Work to complete
Give the number of lines containing the word "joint", and nothing else.

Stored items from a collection
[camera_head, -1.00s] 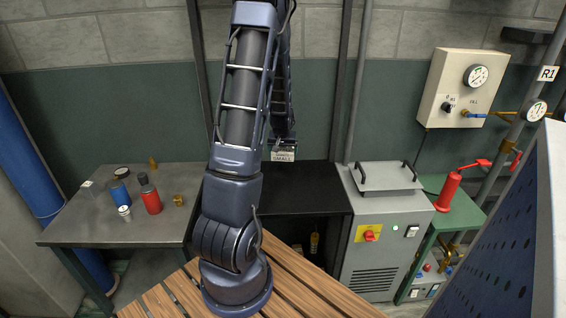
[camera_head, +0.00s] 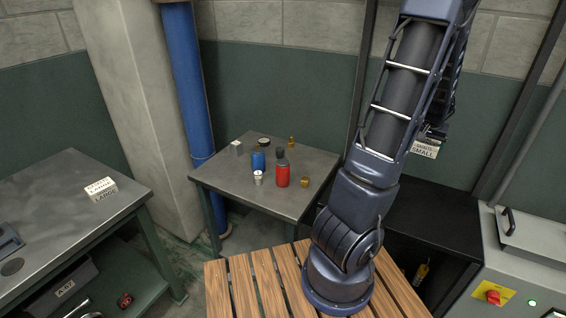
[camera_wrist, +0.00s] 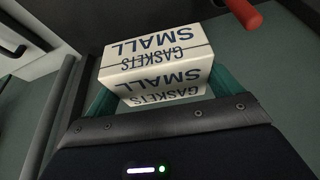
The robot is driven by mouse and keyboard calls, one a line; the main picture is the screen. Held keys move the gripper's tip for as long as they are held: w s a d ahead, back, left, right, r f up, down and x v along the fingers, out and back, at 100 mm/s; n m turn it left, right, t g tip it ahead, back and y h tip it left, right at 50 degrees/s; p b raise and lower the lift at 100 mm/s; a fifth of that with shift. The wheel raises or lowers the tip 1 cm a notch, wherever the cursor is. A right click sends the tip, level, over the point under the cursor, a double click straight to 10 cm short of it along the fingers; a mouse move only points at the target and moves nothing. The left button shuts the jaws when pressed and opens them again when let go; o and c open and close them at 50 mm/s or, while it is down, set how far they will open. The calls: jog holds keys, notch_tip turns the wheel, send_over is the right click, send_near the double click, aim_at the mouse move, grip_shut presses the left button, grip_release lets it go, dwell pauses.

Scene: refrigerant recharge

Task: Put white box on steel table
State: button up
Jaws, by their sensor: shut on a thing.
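A white box marked "GASKETS SMALL" (camera_wrist: 155,66) is held in my gripper (camera_wrist: 160,92), between its teal fingers. In the head view the small box (camera_head: 425,150) hangs at the end of my arm, in front of the green wall and above the black table. My gripper (camera_head: 434,131) is partly hidden there. A steel-topped table (camera_head: 228,193) stands left of my arm. A second metal-topped table (camera_head: 60,215) is at the far left, with another white box marked "LARGE" (camera_head: 101,189) on it. I cannot tell which table the task calls steel.
The middle table carries a blue can (camera_head: 258,160), a red bottle (camera_head: 282,175), a small white-silver canister (camera_head: 258,178), brass fittings (camera_head: 305,182) and a grey block (camera_head: 237,148). Its front is mostly clear. A blue pipe (camera_head: 188,85) rises behind. A black table (camera_head: 430,222) stands right.

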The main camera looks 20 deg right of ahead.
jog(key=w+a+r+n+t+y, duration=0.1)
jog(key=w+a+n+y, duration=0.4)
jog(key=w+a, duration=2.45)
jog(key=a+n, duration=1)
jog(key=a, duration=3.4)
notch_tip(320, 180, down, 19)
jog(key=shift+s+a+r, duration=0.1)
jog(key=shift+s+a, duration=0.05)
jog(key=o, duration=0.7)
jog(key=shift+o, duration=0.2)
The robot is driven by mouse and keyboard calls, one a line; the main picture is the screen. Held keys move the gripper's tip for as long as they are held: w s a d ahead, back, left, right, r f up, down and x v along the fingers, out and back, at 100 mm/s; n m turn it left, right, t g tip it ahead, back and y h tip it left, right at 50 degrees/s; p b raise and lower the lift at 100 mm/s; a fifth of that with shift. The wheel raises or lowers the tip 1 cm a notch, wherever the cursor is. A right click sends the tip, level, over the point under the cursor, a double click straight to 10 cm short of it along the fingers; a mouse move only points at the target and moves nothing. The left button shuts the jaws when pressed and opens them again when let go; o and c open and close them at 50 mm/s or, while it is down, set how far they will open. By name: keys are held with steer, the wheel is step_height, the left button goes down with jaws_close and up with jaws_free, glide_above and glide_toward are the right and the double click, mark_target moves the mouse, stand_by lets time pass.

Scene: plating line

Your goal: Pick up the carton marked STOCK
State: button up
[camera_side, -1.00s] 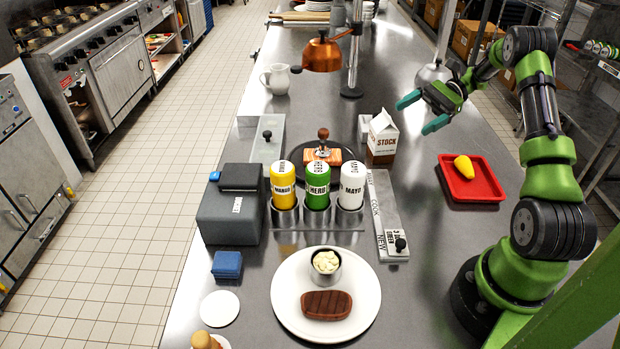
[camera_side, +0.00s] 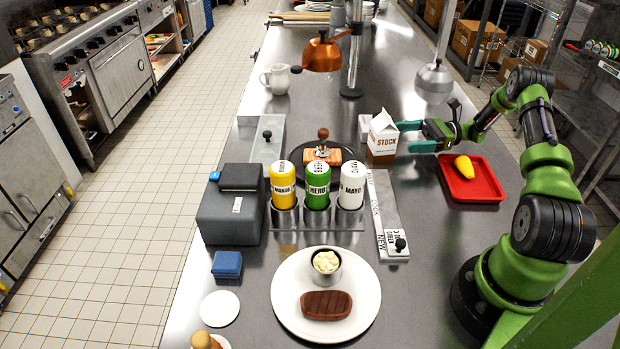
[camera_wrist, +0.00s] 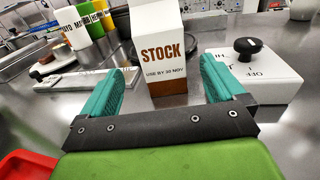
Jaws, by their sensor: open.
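The carton marked STOCK (camera_side: 383,138) stands upright on the steel counter, white above and brown below, with a gabled top. It also shows in the wrist view (camera_wrist: 160,50), straight ahead between the fingers. My gripper (camera_side: 409,136) is low over the counter at the carton's right side in the side view. Its two teal fingers (camera_wrist: 168,82) are spread apart and point at the carton. The carton appears just beyond or at the fingertips; I cannot tell whether they touch it. Nothing is held.
A red tray (camera_side: 447,176) with a yellow item lies just right of the gripper. A sauce rack (camera_side: 285,216) with three bottles and a long labelled lid (camera_side: 386,212) stand nearer the camera. A white box with a black knob (camera_wrist: 255,75) stands right of the carton in the wrist view.

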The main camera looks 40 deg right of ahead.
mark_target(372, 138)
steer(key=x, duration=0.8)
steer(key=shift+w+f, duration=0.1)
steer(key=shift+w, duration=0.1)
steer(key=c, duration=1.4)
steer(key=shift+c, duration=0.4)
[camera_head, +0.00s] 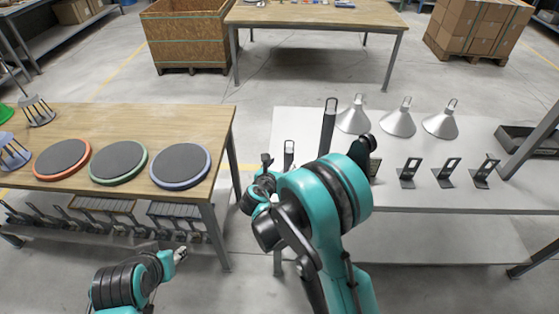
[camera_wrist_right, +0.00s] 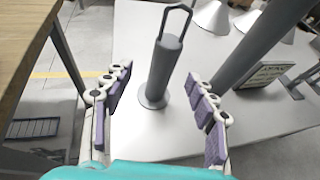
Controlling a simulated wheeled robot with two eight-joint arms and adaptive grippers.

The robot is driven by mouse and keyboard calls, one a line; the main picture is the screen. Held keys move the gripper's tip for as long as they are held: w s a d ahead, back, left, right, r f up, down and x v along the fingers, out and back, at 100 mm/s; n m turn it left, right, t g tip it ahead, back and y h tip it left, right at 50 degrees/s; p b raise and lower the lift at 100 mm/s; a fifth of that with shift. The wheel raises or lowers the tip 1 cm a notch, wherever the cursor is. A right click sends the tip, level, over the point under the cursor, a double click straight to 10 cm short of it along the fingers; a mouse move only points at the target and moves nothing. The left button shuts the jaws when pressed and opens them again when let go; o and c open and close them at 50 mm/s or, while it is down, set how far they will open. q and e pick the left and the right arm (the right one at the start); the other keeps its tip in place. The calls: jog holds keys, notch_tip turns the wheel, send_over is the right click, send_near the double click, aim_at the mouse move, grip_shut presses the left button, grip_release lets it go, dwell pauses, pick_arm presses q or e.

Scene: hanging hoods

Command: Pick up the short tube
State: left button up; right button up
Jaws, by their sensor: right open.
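The short tube (camera_head: 289,150) is a dark grey upright cylinder with a loop handle and a round foot. It stands near the left edge of the white table, its lower part hidden by my right arm in the head view. My right gripper (camera_head: 266,172) is open beside it. In the right wrist view the short tube (camera_wrist_right: 163,72) stands between the spread purple-padded fingers of the gripper (camera_wrist_right: 158,85), with gaps on both sides. A taller tube (camera_head: 328,125) stands just right of it. My left gripper (camera_head: 180,255) is low by the wooden table; its jaws are unclear.
The white table (camera_head: 440,198) also bears several silver cone hoods (camera_head: 398,122) and black brackets (camera_head: 445,172). A small sign plate (camera_wrist_right: 262,77) stands right of the tubes. A wooden table (camera_head: 205,125) with round discs (camera_head: 118,160) is at left, across a floor gap.

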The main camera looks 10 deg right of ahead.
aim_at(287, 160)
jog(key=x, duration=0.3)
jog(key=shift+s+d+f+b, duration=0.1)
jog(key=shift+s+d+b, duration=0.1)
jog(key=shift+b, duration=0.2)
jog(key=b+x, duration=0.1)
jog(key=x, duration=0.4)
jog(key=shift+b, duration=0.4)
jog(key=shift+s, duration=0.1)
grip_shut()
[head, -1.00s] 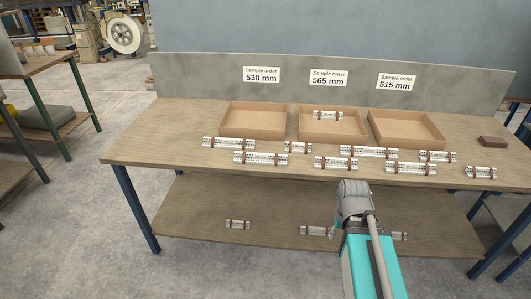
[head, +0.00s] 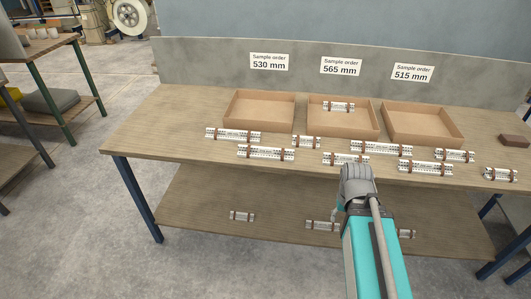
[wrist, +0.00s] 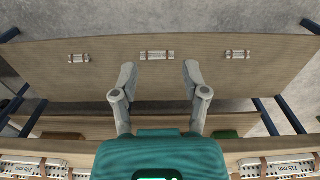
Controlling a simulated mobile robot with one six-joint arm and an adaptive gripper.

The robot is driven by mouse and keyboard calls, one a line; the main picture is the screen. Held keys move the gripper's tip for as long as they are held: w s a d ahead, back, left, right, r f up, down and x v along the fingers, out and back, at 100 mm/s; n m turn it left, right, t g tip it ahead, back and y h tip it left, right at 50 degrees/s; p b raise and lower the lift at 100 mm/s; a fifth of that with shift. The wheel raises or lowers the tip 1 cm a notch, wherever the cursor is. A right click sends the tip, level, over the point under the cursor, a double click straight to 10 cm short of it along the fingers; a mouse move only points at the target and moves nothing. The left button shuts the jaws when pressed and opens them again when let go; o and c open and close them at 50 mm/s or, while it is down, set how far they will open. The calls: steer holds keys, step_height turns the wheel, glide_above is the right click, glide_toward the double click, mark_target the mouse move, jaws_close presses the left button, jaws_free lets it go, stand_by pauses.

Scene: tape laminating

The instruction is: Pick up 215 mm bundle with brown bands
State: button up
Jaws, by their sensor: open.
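Three more lie on the lower shelf: left (head: 242,216), middle (head: 321,225) and right (head: 407,234). My gripper (wrist: 159,70) is open and empty; in the wrist view the middle shelf bundle (wrist: 157,55) shows just beyond and between its fingertips. My arm mostly hides the gripper in the head view.
Three shallow trays stand on the workbench (head: 150,120): left (head: 258,123), middle (head: 345,131) and right (head: 425,139). The middle one holds a bundle (head: 338,107). A brown block (head: 514,140) sits at the right. The lower shelf (head: 200,200) has bare room between its bundles.

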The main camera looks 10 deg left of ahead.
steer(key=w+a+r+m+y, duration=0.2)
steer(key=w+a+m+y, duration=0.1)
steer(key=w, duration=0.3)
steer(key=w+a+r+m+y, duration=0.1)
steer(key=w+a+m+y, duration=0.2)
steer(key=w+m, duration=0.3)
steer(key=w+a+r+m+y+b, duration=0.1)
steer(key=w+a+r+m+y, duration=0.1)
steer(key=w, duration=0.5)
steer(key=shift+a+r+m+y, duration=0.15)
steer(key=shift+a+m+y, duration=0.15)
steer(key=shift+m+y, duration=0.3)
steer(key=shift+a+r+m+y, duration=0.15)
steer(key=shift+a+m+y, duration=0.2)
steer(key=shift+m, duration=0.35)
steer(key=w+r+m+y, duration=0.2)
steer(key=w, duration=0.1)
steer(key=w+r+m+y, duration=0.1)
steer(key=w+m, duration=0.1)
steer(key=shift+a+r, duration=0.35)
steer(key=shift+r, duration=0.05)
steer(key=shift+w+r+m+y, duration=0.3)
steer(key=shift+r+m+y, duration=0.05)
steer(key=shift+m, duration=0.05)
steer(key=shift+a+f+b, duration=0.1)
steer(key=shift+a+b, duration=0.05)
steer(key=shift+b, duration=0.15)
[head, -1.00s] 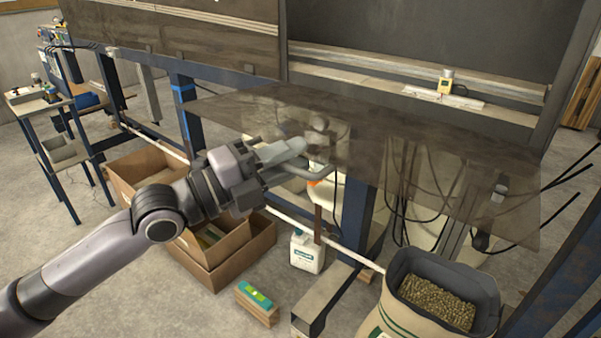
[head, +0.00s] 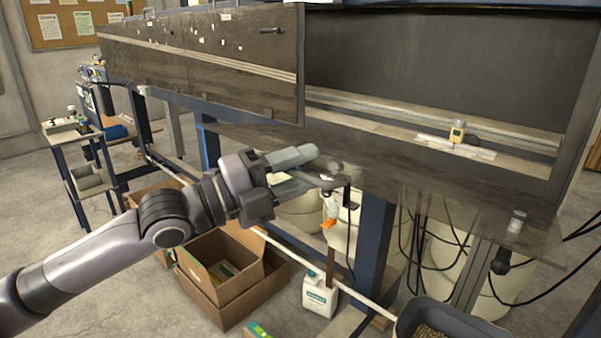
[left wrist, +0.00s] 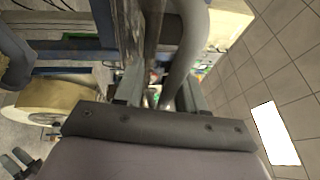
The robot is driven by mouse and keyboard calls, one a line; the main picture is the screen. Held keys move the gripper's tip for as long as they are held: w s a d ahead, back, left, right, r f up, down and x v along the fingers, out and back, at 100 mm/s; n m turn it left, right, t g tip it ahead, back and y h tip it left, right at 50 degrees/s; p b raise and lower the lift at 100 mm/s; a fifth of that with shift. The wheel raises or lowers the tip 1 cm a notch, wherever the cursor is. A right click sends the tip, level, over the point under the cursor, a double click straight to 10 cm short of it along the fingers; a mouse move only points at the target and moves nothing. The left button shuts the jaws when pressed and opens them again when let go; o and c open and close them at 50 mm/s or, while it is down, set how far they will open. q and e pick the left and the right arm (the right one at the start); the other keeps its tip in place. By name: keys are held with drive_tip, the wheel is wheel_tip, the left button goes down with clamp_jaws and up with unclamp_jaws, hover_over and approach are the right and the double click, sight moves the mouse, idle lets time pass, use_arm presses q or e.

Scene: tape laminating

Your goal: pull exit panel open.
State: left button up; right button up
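A dark, see-through panel (head: 535,240) slopes out along the front of the machine below its opening in the head view. My left gripper (head: 312,168) is in front of the panel, close beside the knob. Its fingers look spread, with a gap between them. I cannot tell whether they touch the knob or panel. The left wrist view shows the gripper's dark palm (left wrist: 160,128) and a grey curved bar (left wrist: 190,55) above it. My right gripper is not in view.
A closed upper panel with a handle (head: 271,30) is at the upper left. Below are cardboard boxes (head: 222,265), a white jug (head: 320,297), hanging cables and a blue leg (head: 375,235). A cart (head: 75,140) stands at left.

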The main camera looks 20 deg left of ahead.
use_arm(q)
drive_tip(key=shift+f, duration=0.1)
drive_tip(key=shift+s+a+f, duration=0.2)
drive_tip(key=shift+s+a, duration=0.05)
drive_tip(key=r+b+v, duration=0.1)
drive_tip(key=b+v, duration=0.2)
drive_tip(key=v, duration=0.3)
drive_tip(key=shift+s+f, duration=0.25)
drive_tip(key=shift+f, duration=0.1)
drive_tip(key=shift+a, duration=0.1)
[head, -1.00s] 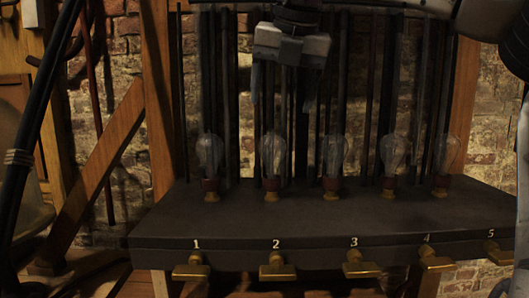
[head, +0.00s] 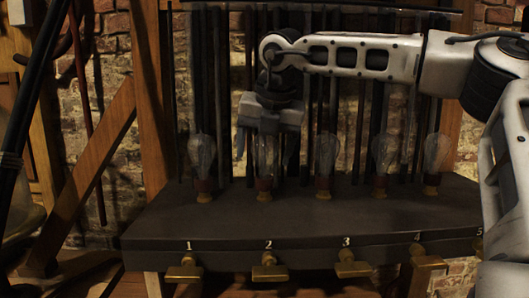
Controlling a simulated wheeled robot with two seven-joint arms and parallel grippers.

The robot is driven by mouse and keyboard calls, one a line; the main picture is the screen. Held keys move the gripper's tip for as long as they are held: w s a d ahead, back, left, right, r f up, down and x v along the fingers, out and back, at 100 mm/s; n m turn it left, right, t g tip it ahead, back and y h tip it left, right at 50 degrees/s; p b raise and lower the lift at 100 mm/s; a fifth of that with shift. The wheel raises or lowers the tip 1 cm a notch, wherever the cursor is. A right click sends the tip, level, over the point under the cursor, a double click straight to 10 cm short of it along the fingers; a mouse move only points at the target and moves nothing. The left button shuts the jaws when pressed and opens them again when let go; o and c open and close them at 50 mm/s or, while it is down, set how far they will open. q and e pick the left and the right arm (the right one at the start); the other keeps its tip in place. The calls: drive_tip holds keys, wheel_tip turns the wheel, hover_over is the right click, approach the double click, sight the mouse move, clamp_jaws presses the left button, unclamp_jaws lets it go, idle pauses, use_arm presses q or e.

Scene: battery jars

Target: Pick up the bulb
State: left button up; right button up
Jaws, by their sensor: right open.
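Several clear glass bulbs stand upright in a row on a dark shelf (head: 330,220). They are the bulb above number 1 (head: 202,155), the one above 2 (head: 265,158), the one above 3 (head: 326,155), the one above 4 (head: 384,155) and one at the right end (head: 437,155). Each sits in a brass base. My right gripper (head: 265,150) is open and points down over the bulb above 2. Its fingers show to the left and right of that glass; I see no contact. The top of this bulb is partly hidden by the gripper. My left gripper is not in view.
Dark vertical rods (head: 215,100) rise close behind the bulbs. Brass taps (head: 270,268) stick out below the numbers on the shelf's front edge. A wooden brace (head: 85,180) stands at the left, before a brick wall (head: 115,80).

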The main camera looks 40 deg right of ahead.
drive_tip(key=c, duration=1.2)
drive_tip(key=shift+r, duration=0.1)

Solved problem
3